Similarly , even without going to other foundations of mathematics , we can see that there are many instances where theorems are proved in many different ways . Like , infinitude of prime numbers , one having proof by contradiction by gauss and the other in the language of topology by Furstenberg (although this one is also a proof by contradiction). A better example might be Fermat's last theorem which is proved in combinatorial way , group theoretic way ,through dynamic systems . And similarly , there is a Fermat's theorem on sum of squares , which has one long proof by Euler to a one sentence proof by Zagier.

In all these instances , we can see that the same process is being accomplished in different languages , some in the languages of topology , some in the languages of group theory, some in the language of dynamic systems etc . Do we have any analogous parameters like memory management of the compiler of the language , by which we can explain why some of these proofs were easier than the other ones or like we can say some settings or languages allowed better expressions or better access to somethings which were difficult in another language .

(There's a heavy chance that this question might be flagged as unclear about what it demands . Basically , I want to know whether there have been instances where proving something turned out to be very easy in one foundation of mathematics but impossibly difficult in another .Can we do an comparison in such cases between these foundations analogous to comparing internal mechanism of programming languages to reason the difference between them in various aspects .In such cases , what parameters or factors can be analogous to factors like memory allocation ,optimized machine code ,etc.)

Answer 1

Things like memory usage and "speed" are not properties of programming languages; they are properties of implementations. The "compiler" is not part of a definition of a programming language. If we wanted to consider the analogue to a programming language implementation, it would be something like automated theorem provers, proof assistants, and, well, programming language implementations. Agda, for example, is presented as a programming language, and Idris is completely intended for programming.

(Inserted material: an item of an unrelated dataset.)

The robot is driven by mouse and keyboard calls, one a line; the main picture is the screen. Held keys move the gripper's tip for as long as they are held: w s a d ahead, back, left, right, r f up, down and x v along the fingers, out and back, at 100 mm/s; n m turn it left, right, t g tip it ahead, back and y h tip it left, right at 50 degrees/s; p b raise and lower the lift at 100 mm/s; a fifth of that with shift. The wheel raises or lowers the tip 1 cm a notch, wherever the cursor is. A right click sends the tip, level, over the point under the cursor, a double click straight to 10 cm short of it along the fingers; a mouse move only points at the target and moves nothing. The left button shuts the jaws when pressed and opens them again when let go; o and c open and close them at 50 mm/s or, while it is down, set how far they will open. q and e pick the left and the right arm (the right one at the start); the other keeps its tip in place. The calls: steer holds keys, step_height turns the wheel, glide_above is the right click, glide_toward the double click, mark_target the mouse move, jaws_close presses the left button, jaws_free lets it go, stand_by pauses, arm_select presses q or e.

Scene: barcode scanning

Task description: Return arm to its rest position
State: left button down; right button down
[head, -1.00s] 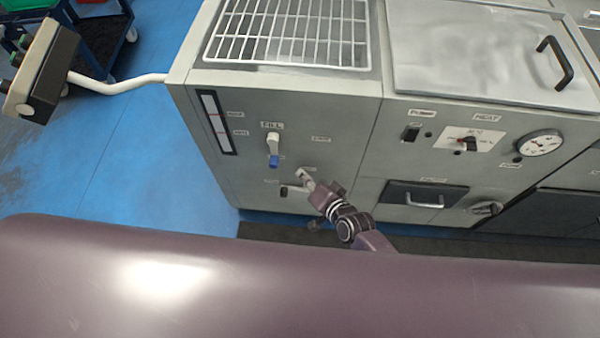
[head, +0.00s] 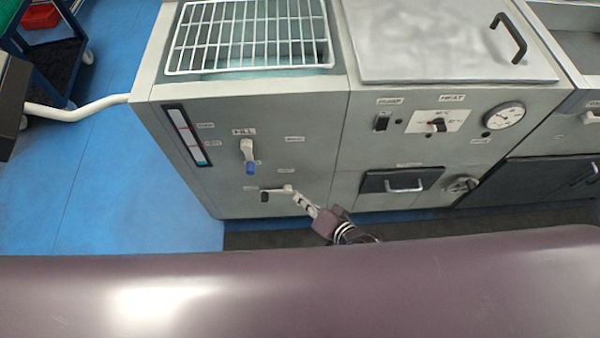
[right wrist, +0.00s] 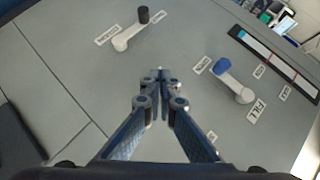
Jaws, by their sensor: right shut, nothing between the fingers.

I'm going to focus on proof assistants, since there is no expectation that a practical automated theorem prover can be made for systems that can address "all of mathematics". Freek Wiedijk has an (old) comparison of many proof assistants and page 11 describes some of the aspects that differentiate them. Some of the aspects are similar to aspects that differentiate programming languages, such as size of the libraries. Others are more fundamental such as whether they are based on ZFC or a HOL. In a different paper he focuses on the "complexity" of formalizing various foundational systems Pages 15 and 16 have tables comparing them. That said, this says nothing about how simple these systems are to use, and, as before, it compares systems that can have quite different properties. For example, Martin-Löf type theory does relatively poorly by this metric, but it's the only constructive system capable of supporting "all math" described. So it's the only such system that (directly) has a computational interpretation.

There's a major difference between constructive and non-constructive foundations. Superficially this impacts what you can prove, though, at least for first-order statements, if $P$ is provable classically, then $\neg\neg P$ is provable constructively. However, if you want to constructively prove $P$ it may not be possible, and even when it is possible, it may take much more work. This isn't surprising because a constructive proof provides much more information. For example, a constructive proof of $\forall x:\!X.\exists y:\!Y.P(x,y)$ means providing a program that will take values of type $X$ and produce values of type $Y$ and a concrete proof object for $P(x,y)$. In other words, (some forms of) constructivism requires that if you claim something exists, you can compute it. Classically, you can prove something "exists" that is provably impossible to compute. There are connections between the law of excluded middle and continuations in programming. This suggests a difference in expressiveness a la Felleisen.

Another major dividing line is analogous to that between typed and untyped programming languages. Many set theories look and behave rather like untyped versions of higher order logic. The impact of this is more ambiguous and has some of the same dynamics as in programming languages. For example, most type theories require you to explicitly inject $A$ into $A+B$ (the "disjoint union" of $A$ and $B$). This makes sense because the situation really is ambiguous in e.g. the $A+A$ case, but it can be tedious and type theories usually don't have a primitive notion of $A\cup B$. On the other hand, much of mathematics that is nominally operating in a set theory tends to make distinctions that align well with types. Distinctions that are automatic in type theory may require explicit encodings in set theory. For example, $\{(x,x^2)\mid x\in\mathbb R\}$ is a function in set theory, but whether it's a function $\mathbb R \to \mathbb R$ or $\mathbb R \to \mathbb{R}^+$ or $\mathbb R \to \mathbb C$ is not part of the information contained in its definition and so we must explicitly add in the codomain when it matters as in the category of sets.

There isn't a comparable "language" of group theory, topology, dynamical systems (or at best they are akin to embedded domain specific languages). These would be more akin to libraries. While there is, say, a first-order theory of groups, most results in group theory are not results in that theory but rather results about that theory. For example, $\forall n\in\mathbb{N}.(ab)^n = a^nb^n$ is not a formula (let alone theorem) of the first-order theory of commutative groups, but it is a meta-theorem about the first-order theory of commutative groups. (It's usually presented, though, as a theorem about the class of models of the theory of commutative groups.) Group theory nominally happens in ZF(C) for most mathematicians, though in practice group theorists are working at a level where many foundations would work with little or no changes.

Differences in proofs are very similar to differences in programs. They may reflect the libraries available, the knowledge and skill of the implementer, the goals of the implementer, and the perspective taken as well as the language used. Zagier's proof isn't really leveraging an advance in the language or even existing results though it's explicitly inspired by proof techniques from other areas of mathematics and is a refinement of work specifically done on this problem. One might also want an algorithm (better than brute force enumeration) to produce the $m$ and $n$ such that $p = m^2 + n^2$ which Zagier's result doesn't even implicitly provide.